Non tutte quelle polemiche erano infatti pretestuose, come invece lo sono la maggior parte di quelle sistematicamente scatenate per quasi tutti i più importanti restauri italiani (compreso quello dell’Ultima Cena) da uno scaltro e non disinteressato lestofante straniero che soltanto a causa del provincialismo esterodipendente di chi avrebbe il dovere di rintuzzarlo continua ad operare imperterrito, come se fosse difficile capire qual è la posta in gioco, per le sorti del restauro italiano, dietro alle ricorrenti accuse tese ad accreditare la convinzione che tutte le grandi opere d’arte del nostro Paese vengono inesorabilmente rovinate quando sono sottoposte a restauro.
Non appariva allora (e meno che mai appare oggi) difendibile l’inversione cronologica tra il risanamento dell’ambiente e l’intervento diretto sull’opera che per tutto il primo decennio ha caratterizzato “l’operazione Cenacolo” – che, per capirsi, sarebbe come imbottire di antibiotici un malato gravissimo di polmonite ma lasciandolo all’addiaccio.
Fare uscire il Cenacolo da questa situazione di insostenibile rischio mi era apparso allora come il modo migliore per assolvere al mio compito di “inviato speciale” per la salvezza di quell’opera ma, nello stesso tempo, come lo strumento più efficace per il mio personale itinerario di approccio al manufatto vinciano: farlo vivere il più a lungo possibile, sostenerlo nella sua pretesa di rimanere “abbarbicato all’eternità” mi avrebbe certamente facilitato nell’impresa di soddisfare alcune mie curiosità – Leonardo era uomo d’onore ...
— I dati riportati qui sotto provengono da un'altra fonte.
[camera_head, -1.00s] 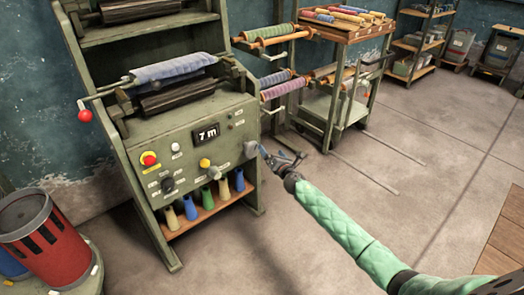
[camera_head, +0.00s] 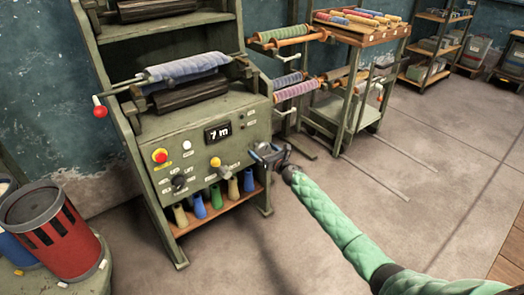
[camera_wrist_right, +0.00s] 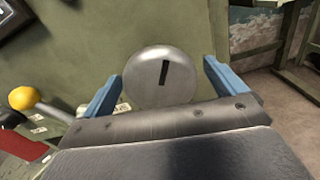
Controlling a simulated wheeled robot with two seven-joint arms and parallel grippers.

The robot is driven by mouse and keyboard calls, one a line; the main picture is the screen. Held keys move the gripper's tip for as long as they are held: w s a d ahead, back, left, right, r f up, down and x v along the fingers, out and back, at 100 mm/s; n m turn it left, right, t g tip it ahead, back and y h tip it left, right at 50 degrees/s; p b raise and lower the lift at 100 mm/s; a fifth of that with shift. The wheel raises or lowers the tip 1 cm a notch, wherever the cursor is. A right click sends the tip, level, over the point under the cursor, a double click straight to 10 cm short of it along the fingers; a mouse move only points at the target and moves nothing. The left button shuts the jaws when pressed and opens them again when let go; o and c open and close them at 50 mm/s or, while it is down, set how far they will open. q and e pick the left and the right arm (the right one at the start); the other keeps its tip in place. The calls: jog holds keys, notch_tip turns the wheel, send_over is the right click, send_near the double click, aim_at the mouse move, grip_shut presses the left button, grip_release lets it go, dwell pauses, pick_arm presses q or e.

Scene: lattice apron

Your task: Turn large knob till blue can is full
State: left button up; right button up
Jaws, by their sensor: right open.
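A large round grey knob (camera_wrist_right: 160,77) with a dark slot-like mark sits on the green machine's front panel. In the right wrist view it lies between the two blue fingers of my right gripper (camera_wrist_right: 167,85), which are open on either side of it. I cannot tell whether they touch it. In the head view my right gripper (camera_head: 264,152) is at the panel's right edge and mostly covers this knob. A blue can (camera_head: 14,252) stands at the far left, largely hidden behind a red slotted can (camera_head: 65,240); its fill level is unclear. My left gripper is not in view.
The panel has a display reading 7 m (camera_head: 218,133), a red button (camera_head: 160,156), a yellow-tipped lever (camera_head: 215,162) and a dark knob (camera_head: 179,182). Coloured cones (camera_head: 215,197) stand below. A rack (camera_head: 350,100) with rolls stands behind. Floor at right is clear.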

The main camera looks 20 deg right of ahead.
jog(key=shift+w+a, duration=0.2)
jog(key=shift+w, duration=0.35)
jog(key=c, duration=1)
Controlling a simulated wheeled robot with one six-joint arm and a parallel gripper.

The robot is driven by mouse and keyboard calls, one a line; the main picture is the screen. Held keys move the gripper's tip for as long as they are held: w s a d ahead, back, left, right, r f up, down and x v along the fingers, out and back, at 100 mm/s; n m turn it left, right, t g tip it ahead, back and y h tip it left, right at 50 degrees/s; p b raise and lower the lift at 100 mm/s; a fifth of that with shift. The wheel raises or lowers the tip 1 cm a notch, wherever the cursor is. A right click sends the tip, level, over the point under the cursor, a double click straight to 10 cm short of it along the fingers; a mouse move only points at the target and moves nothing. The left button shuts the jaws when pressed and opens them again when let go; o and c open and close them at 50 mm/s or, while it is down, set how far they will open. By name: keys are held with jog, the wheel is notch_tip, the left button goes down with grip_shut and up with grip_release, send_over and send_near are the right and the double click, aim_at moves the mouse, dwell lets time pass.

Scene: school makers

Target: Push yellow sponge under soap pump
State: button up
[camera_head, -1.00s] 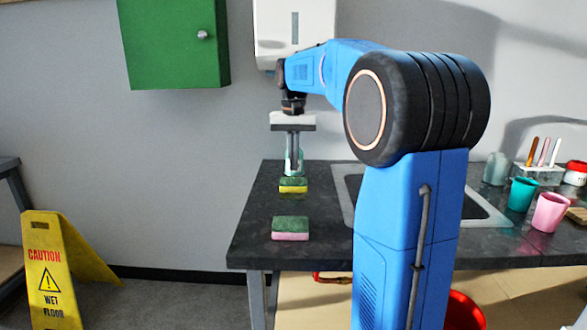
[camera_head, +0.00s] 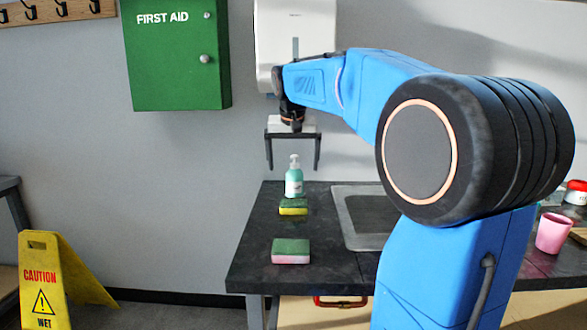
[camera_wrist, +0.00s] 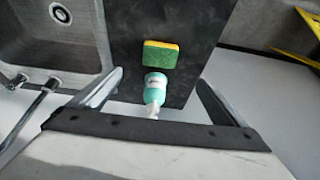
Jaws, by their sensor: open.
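The yellow sponge (camera_head: 293,210), with a green top, lies on the dark counter. The teal soap pump (camera_head: 294,184), with a white head, stands upright directly behind it. In the wrist view the sponge (camera_wrist: 161,60) lies just beyond the pump (camera_wrist: 155,88). They look very close; I cannot tell whether they touch. My gripper (camera_head: 293,168) is open and empty above the pump, its fingers spread to either side, pointing down. In the wrist view my fingers (camera_wrist: 159,79) frame the pump without touching it.
A pink sponge with a green top (camera_head: 291,252) lies nearer the counter's front edge. A sink (camera_head: 352,216) is to the right. A white dispenser (camera_head: 296,30) and green first aid cabinet (camera_head: 172,60) hang on the wall. A pink cup (camera_head: 553,233) stands far right.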

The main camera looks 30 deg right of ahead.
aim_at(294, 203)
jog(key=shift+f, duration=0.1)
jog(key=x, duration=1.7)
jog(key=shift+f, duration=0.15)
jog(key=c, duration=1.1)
Mi incuriosiva, per esempio, non poco la scoperta che il punto di stazione di chi guardava l’Ultima Cena non era all’altezza del pavimento del Refettorio ma di quello del dipinto: una soluzione già adottata, per esempio, da Giotto nella Cappella Scrovegni anche se, indubbiamente, con altra intenzionalità.
Quella situazione si sarebbe potuto riprodurla utilizzando l’elevatore elettrico con piattaforma destinato al controllo e alla manutenzione del dipinto: ma cosa aveva a che fare ciò con le macchine volanti immaginate da Leonardo per consentire ai frati domenicani di partecipare all’evento rappresentato nel dipinto?